On Wednesday, Julian brought in a book about earthquakes in response to the rare East Coast quake we felt on Tuesday. See the last bullet point on our chart of things good readers do. We added this in response to Julian's contribution. That day (I had also brought in 4 books on earthquakes from the library) we practiced partner reading - book in between two bodies, one pair of hands on book so we don't rip it, quiet voices but lots of reading and talking, reading and talking, and so on.

What do these experiences say about lesson planning?
The things of highest value could not have been written in to my lesson plans because they were responses that my kids and I had to our learning environment.
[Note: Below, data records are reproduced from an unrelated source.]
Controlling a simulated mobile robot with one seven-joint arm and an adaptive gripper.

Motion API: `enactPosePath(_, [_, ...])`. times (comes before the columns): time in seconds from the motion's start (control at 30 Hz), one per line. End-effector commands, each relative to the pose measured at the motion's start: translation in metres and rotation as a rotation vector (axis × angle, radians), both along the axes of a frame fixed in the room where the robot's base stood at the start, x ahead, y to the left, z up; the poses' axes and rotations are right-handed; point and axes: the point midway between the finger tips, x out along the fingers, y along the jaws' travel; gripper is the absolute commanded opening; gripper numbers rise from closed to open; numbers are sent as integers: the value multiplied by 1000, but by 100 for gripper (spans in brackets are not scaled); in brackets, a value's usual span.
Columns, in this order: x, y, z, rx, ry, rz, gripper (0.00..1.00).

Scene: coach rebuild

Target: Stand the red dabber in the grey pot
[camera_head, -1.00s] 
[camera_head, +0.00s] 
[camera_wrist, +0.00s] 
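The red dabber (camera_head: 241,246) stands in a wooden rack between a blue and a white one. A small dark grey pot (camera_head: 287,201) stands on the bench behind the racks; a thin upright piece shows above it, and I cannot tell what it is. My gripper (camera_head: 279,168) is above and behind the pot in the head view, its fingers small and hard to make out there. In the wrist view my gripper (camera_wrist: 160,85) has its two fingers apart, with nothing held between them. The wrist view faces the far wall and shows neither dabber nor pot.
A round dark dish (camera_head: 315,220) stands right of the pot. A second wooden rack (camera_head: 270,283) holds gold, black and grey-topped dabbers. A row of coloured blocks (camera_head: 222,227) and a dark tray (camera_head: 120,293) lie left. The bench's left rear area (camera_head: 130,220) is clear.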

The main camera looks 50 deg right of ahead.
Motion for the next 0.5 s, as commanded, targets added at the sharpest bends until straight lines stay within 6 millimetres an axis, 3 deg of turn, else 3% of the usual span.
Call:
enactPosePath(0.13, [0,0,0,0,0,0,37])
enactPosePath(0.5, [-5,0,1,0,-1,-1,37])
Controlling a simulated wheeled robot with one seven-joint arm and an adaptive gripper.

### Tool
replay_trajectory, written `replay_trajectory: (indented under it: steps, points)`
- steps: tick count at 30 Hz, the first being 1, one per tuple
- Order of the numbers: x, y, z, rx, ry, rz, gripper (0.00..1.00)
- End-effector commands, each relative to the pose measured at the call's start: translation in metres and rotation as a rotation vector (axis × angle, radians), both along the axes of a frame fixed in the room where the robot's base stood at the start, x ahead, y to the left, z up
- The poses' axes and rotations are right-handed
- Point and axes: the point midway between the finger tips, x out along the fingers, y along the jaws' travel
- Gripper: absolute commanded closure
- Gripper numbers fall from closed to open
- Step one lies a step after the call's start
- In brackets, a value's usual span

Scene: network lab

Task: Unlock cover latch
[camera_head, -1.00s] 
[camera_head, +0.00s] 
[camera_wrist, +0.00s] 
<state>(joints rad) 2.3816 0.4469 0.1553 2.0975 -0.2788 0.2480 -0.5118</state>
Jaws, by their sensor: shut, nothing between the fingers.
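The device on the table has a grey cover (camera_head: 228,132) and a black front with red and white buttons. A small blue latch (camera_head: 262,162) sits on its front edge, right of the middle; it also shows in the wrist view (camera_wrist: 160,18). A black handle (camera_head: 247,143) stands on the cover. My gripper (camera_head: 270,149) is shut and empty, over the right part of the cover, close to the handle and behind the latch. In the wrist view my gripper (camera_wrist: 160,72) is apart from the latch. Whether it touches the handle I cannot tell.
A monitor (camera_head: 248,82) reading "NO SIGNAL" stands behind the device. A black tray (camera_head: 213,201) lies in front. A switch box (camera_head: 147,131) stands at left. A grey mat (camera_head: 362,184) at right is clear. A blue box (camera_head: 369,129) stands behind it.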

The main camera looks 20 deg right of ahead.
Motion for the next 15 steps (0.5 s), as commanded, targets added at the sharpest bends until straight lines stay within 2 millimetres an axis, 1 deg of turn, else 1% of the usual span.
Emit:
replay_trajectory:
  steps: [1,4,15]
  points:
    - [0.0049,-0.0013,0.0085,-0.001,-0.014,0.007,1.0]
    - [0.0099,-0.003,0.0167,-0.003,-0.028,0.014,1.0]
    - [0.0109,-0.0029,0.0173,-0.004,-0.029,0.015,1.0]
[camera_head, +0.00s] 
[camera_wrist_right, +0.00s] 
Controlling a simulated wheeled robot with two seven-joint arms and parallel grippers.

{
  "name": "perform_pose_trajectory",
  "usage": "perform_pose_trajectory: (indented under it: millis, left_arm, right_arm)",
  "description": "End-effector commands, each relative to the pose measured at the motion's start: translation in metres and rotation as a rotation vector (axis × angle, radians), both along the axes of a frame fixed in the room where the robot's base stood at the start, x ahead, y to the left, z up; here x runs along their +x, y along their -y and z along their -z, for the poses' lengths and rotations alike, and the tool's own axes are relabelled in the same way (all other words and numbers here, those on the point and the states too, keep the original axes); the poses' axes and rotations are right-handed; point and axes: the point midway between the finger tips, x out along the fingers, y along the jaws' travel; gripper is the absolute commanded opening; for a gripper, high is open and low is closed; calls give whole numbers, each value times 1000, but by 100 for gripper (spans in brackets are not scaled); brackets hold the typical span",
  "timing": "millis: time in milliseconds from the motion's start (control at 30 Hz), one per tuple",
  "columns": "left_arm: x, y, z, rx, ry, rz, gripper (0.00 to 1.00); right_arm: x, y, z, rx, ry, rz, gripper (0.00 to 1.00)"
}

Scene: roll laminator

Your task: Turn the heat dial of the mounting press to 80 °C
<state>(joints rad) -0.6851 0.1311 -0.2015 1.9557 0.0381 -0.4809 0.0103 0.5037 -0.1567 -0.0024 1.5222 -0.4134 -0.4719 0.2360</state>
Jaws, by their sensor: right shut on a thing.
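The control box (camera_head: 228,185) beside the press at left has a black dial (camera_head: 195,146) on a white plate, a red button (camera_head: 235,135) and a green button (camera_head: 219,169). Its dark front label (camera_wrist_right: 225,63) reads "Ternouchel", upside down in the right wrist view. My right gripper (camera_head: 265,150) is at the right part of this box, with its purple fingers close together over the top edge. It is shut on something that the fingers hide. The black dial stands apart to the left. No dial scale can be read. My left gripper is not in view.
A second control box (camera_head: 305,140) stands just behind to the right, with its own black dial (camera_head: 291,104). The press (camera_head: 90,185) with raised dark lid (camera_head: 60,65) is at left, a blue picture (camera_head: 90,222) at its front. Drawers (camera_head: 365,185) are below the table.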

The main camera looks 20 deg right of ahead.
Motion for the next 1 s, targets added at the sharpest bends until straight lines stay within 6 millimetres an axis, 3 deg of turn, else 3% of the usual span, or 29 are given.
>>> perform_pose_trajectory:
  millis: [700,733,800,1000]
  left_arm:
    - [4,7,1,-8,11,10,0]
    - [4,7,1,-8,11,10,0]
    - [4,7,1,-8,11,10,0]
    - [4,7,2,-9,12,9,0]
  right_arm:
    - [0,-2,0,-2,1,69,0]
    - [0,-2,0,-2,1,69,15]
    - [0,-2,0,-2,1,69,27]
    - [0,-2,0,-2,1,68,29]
On the other hand, I prepared by sitting in a coffee shop reading Debbie Miller on building a community of readers and I prepared by developing a bond with Ronnie with music blaring in the empty school corridors - "I know that's McCoy Tyner, but that just doesn't sound like Coltrane..."
What's lost when a school, or a graduate school, doesn't call forth this kind of preparedness, or worse, starves responsiveness by over-emphasizing detail in lesson plans.

What do these experiences say about assessment?
It's impossible to put what Joanna and Julian did in a multiple choice test. Yet those are the measures our school wants to use to say we will be as good an elementary school three years from now as City and Country, The School at Columbia or PS 321. This makes me want to be a teacher and learner always, never a policy maker or a leader. Ojala, que haya otro modo de ser lider.


Tuesday, February 15, 2011

Tea Party of the Radical Center?

Last year Thomas Friedman proposed a Tea Party of the radical center. A contradiction in terms? Yes. Helpful vision? Maybe so. I'm left thinking about this vision after TFA's 20th Anniversary Summit in DC.



Like NYCORE (NY Collective of Radical Educators) and Grassroots Education Movement (grassrootseducationmovement.blogspot.com), I was expecting the event to feel something like a scientology convention. When Joel Klein said, "Is this our Egypt moment?" and something like "Don't be afraid to stand up to the big interests," I felt a little seasick. Does he say things like that to Rupert or Bill and Melinda. Disgusting. Orwellian.

However, I chose to attend sessions throughout the day that were led mostly by TFA alums who have been in the classroom for 10 and 15 years. Are they the majority? No, but they're out there. And all reaffirmed my connection to the organization. They shared tips and stories about building strong community with students, parents and fellow teachers.

With this in mind, I felt much better at the closing session. An alumna who is a PhD candidate at Temple had good things to say. And I was convinced that the two alumni state senators who spoke are more faithful public servants than the average politician. At the end, a kid from KIPP's orchestra was singing under his breath as he was playing backup to John Legend. Pretty good stuff.

Tuesday, February 1, 2011

Progress with Non-Fiction


About the difference between fiction and non-fiction, I'm afraid that my kids only understand that "stories are not real" and that "non-fiction is not a story."

So today I asked, "we know that most non-fiction doesn't have a problem and resolution, then what does it have?"

Ashley yelled out, "facts!"

"Good. What types of facts?" I asked. We ended up with this chart through a process in which I asked them to recall non-fiction books that we read, i.e.




Me: "Process is about how things happen. What books did we read this year about how something happens?" -
Kids: "From Pit to Peach Tree"
Me: "Ok, what process, what thing that happened, did that book teach us"
Kids: "How trees grow?"
Me: "Ok, so growth is one of the types of facts that's a process."


(Note: all this was focused to lead up to the skill of summarizing a non-fiction text by writing a main idea and two details.)